F-14 Crash Survivors Reject Navy Settlement Offer, File Lawsuit
NASHVILLE, Tenn. (AP) _ The families of three people killed when an F-14 fighter crashed into a home said Monday they’re insulted by the Navy’s settlement offer and are suing for $42 million.
Navy investigators concluded that pilot error was responsible for the Jan. 29 crash that killed Elmer and Ada Newsom and Ewing Wair. The pilot, Lt. Cmdr. John Stacy Bates, and a crewman also died.
The Navy initially offered about $850,000 total to both families.
``While no amount of money could ever replace a loved one, it has always been the Navy’s intention to compensate the families for their loss,″ said spokesman Lt. Rick Haupt, adding that settlement talks would continue.

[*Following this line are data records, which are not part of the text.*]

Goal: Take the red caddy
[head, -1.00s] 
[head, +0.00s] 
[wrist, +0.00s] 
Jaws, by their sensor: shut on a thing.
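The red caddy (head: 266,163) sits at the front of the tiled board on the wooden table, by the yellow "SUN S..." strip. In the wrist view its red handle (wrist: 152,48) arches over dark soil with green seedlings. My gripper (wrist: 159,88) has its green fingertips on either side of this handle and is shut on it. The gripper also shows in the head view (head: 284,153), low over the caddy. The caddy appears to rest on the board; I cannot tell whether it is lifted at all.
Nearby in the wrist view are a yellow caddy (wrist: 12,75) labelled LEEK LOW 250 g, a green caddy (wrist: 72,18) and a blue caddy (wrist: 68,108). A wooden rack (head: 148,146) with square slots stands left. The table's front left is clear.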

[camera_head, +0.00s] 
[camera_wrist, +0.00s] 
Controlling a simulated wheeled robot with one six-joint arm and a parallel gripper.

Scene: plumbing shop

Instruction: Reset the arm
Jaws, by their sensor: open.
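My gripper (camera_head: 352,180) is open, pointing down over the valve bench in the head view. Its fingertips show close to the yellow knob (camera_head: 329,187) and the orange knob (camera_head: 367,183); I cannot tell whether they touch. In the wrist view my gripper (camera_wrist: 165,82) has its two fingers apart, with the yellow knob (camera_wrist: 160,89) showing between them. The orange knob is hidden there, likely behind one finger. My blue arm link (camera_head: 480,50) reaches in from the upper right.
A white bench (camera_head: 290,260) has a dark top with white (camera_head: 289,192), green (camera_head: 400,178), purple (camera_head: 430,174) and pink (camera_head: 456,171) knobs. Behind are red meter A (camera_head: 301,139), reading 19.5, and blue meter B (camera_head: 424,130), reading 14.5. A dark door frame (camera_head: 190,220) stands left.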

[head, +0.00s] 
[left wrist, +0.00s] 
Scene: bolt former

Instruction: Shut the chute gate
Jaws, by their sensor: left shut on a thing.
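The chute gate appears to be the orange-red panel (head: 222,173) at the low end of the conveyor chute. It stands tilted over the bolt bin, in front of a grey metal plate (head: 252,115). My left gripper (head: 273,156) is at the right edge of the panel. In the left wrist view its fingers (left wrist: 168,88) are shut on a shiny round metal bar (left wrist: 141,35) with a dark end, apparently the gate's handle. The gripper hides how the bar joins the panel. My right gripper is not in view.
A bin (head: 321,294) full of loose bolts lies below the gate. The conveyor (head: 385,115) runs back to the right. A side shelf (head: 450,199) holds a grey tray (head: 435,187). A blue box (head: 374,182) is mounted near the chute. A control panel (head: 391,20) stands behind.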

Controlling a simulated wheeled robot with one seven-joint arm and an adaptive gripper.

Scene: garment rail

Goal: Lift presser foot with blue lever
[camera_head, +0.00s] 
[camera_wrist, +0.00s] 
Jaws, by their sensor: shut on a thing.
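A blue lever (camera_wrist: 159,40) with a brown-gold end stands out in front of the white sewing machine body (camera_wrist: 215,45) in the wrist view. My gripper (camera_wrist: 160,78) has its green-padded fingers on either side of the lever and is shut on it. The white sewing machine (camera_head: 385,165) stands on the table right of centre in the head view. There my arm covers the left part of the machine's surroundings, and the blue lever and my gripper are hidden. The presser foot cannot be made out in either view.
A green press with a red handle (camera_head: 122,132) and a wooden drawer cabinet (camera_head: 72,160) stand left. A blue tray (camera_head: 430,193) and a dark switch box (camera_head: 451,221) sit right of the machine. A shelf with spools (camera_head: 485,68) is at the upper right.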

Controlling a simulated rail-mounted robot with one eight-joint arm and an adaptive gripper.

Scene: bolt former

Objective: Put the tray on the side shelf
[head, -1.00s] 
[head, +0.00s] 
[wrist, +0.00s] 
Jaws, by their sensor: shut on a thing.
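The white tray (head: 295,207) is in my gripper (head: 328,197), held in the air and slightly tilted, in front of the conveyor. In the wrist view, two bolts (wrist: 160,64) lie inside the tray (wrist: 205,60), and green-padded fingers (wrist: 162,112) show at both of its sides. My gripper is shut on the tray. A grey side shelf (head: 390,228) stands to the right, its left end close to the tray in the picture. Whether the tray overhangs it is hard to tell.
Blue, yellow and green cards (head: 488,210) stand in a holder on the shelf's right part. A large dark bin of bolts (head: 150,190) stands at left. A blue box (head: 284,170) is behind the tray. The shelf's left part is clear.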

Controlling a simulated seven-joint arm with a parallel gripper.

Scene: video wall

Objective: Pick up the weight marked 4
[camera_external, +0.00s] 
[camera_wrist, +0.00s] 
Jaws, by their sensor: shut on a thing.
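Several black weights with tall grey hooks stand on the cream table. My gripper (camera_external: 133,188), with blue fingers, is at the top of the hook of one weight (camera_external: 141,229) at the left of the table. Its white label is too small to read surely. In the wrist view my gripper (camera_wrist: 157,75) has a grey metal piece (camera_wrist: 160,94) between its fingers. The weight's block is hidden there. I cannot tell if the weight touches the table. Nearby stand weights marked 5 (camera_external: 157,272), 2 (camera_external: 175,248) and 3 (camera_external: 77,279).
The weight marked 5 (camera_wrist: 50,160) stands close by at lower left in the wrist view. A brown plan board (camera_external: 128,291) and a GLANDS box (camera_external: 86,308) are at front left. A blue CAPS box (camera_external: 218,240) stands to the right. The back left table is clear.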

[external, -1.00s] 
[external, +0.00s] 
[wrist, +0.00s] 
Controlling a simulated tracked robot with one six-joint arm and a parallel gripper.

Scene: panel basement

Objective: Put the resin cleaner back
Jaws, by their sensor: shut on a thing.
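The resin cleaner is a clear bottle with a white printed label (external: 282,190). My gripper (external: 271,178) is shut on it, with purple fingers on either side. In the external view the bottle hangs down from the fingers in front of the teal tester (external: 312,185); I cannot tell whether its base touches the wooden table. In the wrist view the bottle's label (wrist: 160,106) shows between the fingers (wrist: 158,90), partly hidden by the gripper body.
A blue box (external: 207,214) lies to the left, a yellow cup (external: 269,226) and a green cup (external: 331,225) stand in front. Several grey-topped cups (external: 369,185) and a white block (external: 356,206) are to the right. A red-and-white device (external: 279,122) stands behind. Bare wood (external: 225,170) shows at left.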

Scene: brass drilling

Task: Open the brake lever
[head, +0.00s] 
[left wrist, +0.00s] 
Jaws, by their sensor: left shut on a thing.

Mike Newsom, one of five Newsom children and 13 grandchildren in the lawsuit, said he didn’t like putting a dollar figure on the loss of his parents. ``But it is the only way we have to make sure that their lives were not lost in vain,″ he said.
Ewing Wair’s children, Ewing Wair Jr. and Traci Wair, filed a separate lawsuit, although both families are represented by the same attorney. The Newsom family is asking $32 million, while the Wairs want $10 million.
The families are asking for compensation and damages for wrongful death as well as intentional infliction of emotional distress, a charge stemming from Bates’ unauthorized steep takeoff maneuver just before the crash.
Mike Newsom said the Navy further hurt his family by digging into their personal lives to determine how much settlement money to offer.